Jun 4 2014

The Human Rights Act: Labour renews its vows to the UK’s Bill of Rights

Amy Williams is an alumnus of the LSE MSc in Human Rights. She was a researcher on the Human Rights Futures Project at the Centre for the Study of Human Rights and carried out research for the Commission on a Bill of Rights.

800px-G20_climate_camp_police_kettling_protestersThe question of whether the UK’s Human Rights Act is the vehicle through which the European Convention on Human Rights is incorporated into domestic law or a standalone UK Bill of Rights by another name has raged on since this key piece of New Labour’s constitutional reform package was drafted sixteen years ago. Yesterday, Labour’s Shadow Justice Secretary Sadiq Khan announced that an incoming Labour Government in 2015 would put the issue to bed once and for all. Pronouncing victory for the Bill of Rights side of the debate not only does justice to the intentions of the Act’s drafters but carves out both a principled and pragmatic approach to domestic human rights protection for the Labour Party, which, in this era of divide and rule UKIP-isation of politics, is to be warmly welcomed.

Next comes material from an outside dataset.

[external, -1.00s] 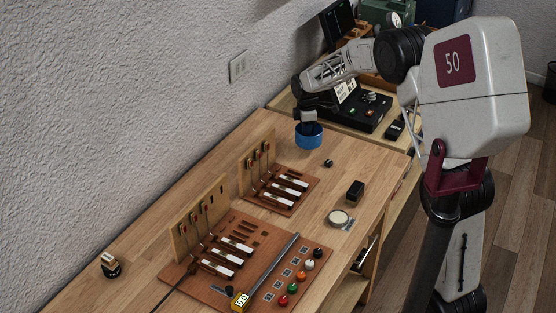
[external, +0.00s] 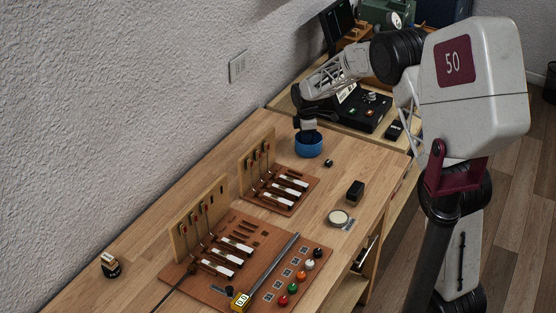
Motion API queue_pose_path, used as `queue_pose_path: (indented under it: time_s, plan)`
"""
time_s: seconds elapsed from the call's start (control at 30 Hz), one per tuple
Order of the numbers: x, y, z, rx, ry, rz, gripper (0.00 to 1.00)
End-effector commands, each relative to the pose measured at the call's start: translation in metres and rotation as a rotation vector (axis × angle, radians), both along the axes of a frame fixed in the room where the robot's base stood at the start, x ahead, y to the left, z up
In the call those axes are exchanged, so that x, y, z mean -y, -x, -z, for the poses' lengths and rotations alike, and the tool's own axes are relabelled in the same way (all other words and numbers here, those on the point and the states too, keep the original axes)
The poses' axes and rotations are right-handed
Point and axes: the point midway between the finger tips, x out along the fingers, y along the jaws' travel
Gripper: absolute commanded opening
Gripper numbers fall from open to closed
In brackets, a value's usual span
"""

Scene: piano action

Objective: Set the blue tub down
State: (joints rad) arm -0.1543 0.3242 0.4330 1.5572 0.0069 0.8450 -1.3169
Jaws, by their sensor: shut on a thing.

The Human Rights Act (HRA), passed by the New Labour Government in 1998 and in force since 2000 has seen Local Authorities reprimanded for snooping on families, Councils required to consult care home residents before closing homes and the police held to account for retaining information about non-violent protesters. It has been used by a Morrisons employee to challenge his constructive dismissal for wearing a Help for Heroes wrist band and small poppy badge to work, by the families of the soldiers who died whilst undertaking SAS selection tests to secure a wide ranging investigation into their deaths and by Asperger’s Syndrome sufferer Gary McKinnon to prevent his extradition to the US on hacking charges.

But this story of increased state accountability is not the one told by the British press. The hostility to the HRA among both senior Conservative Party figures and the press – fuelled in part by the Act’s privacy-protecting potential for characters who could otherwise be revenue-boosting headline news – finds two forms.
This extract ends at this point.